Stored data:
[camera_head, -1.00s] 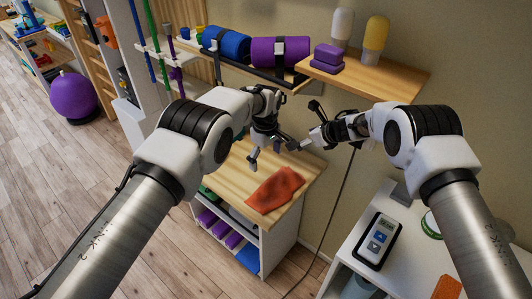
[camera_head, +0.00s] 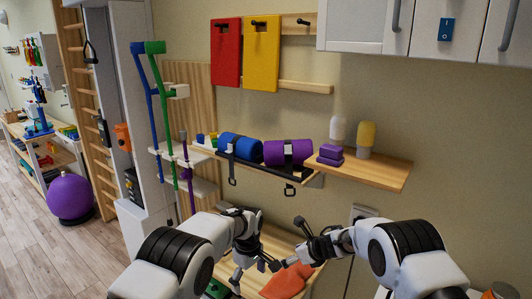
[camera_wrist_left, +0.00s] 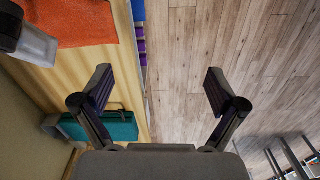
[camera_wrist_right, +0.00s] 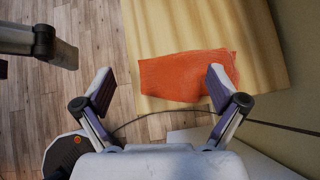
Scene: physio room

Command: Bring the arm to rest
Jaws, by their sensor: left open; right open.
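My left gripper (camera_head: 255,266) is in the lower middle of the head view, above the wooden top of a low cabinet. In the left wrist view its two fingers (camera_wrist_left: 160,92) are spread with nothing between them, over the edge of the top and the floor. My right gripper (camera_head: 292,243) is just right of it, in front of the wall. In the right wrist view its fingers (camera_wrist_right: 163,82) are spread and empty. An orange cloth (camera_head: 287,283) lies on the wooden top below both grippers; it also shows in the right wrist view (camera_wrist_right: 180,74).
A wall shelf (camera_head: 365,172) holds purple blocks and two bottles. Beside it, a rack holds a blue roll (camera_head: 240,147) and a purple roll (camera_head: 288,152). Crutches (camera_head: 160,110) stand left. A purple ball (camera_head: 70,198) rests on the floor. A green item (camera_wrist_left: 105,127) lies on the wooden top.

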Task: Without the pictures, write out the whole listing above exactly as it appears.

Final answer:
[camera_head, -1.00s] 
[camera_head, +0.00s] 
[camera_wrist_left, +0.00s] 
[camera_wrist_right, +0.00s] 
Scene: physio room

Command: Bring the arm to rest
Jaws, by their sensor: left open; right open.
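My left gripper (camera_head: 255,266) is in the lower middle of the head view, above the wooden top of a low cabinet. In the left wrist view its two fingers (camera_wrist_left: 160,92) are spread with nothing between them, over the edge of the top and the floor. My right gripper (camera_head: 292,243) is just right of it, in front of the wall. In the right wrist view its fingers (camera_wrist_right: 163,82) are spread and empty. An orange cloth (camera_head: 287,283) lies on the wooden top below both grippers; it also shows in the right wrist view (camera_wrist_right: 180,74).
A wall shelf (camera_head: 365,172) holds purple blocks and two bottles. Beside it, a rack holds a blue roll (camera_head: 240,147) and a purple roll (camera_head: 288,152). Crutches (camera_head: 160,110) stand left. A purple ball (camera_head: 70,198) rests on the floor. A green item (camera_wrist_left: 105,127) lies on the wooden top.

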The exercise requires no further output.